Do not repeat pictures. Repeat exactly the lines of the listing below from its first line through the line with "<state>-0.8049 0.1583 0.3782".

Robot trajectory data »
·····

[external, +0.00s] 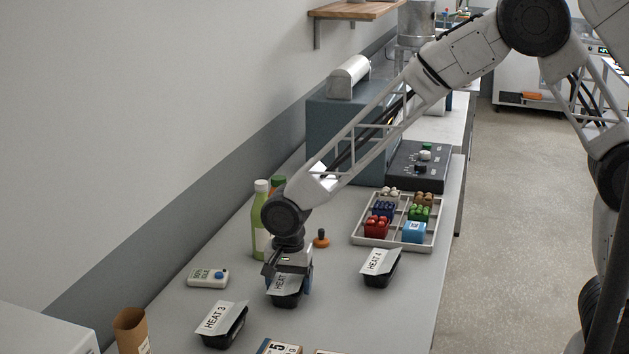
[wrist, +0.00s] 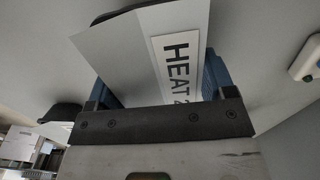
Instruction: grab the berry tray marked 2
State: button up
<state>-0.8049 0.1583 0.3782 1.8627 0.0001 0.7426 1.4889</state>
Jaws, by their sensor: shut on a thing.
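A black tray (external: 286,300) with a grey lid flap and a white label reading HEAT stands at the middle of the counter. In the wrist view the label (wrist: 178,68) reads HEAT and a partly cut-off digit that looks like a 2. My gripper (external: 289,284) points down over this tray and is shut on it, with a blue finger on each side. In the wrist view my gripper (wrist: 160,92) spans the tray's width. The tray's contents are hidden under the lid. I cannot tell whether its base touches the counter.
Similar trays marked HEAT 3 (external: 222,325) and HEAT 4 (external: 380,267) stand left front and right. A compartment tray (external: 399,241) of coloured items lies behind. A white timer-like box (external: 208,277), green bottle (external: 261,225) and orange-based knob (external: 321,239) are nearby.

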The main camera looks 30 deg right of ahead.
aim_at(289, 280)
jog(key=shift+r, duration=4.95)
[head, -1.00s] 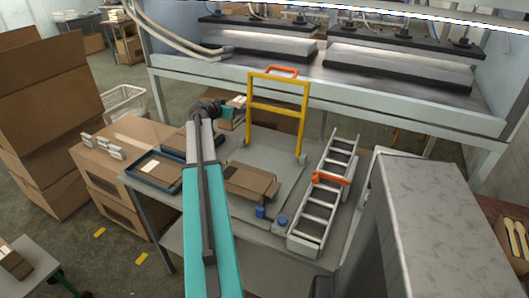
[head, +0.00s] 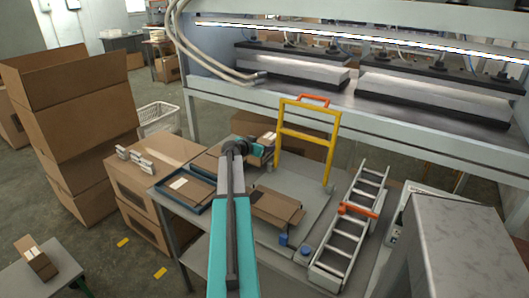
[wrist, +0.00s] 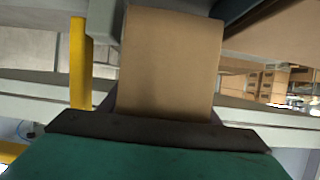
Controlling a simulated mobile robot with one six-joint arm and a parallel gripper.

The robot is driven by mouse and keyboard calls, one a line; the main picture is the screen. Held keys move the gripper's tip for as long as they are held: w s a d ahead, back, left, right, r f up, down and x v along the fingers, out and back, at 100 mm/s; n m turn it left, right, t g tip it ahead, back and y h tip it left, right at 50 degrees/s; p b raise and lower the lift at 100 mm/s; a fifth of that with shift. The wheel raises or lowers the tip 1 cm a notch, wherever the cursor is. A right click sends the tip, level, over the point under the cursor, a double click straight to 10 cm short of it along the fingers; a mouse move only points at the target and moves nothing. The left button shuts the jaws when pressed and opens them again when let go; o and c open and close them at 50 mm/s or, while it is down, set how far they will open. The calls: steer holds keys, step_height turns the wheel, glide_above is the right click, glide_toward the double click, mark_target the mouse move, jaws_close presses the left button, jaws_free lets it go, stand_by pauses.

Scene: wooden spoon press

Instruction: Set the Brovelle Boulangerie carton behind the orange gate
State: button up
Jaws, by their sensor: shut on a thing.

·····

THE RESPONSE »
[external, +0.00s] 
[wrist, +0.00s] 
Instruction: grab the berry tray marked 2
State: button up
<state>-0.8049 0.1583 0.3782 1.8627 0.0001 0.7426 1.4889</state>

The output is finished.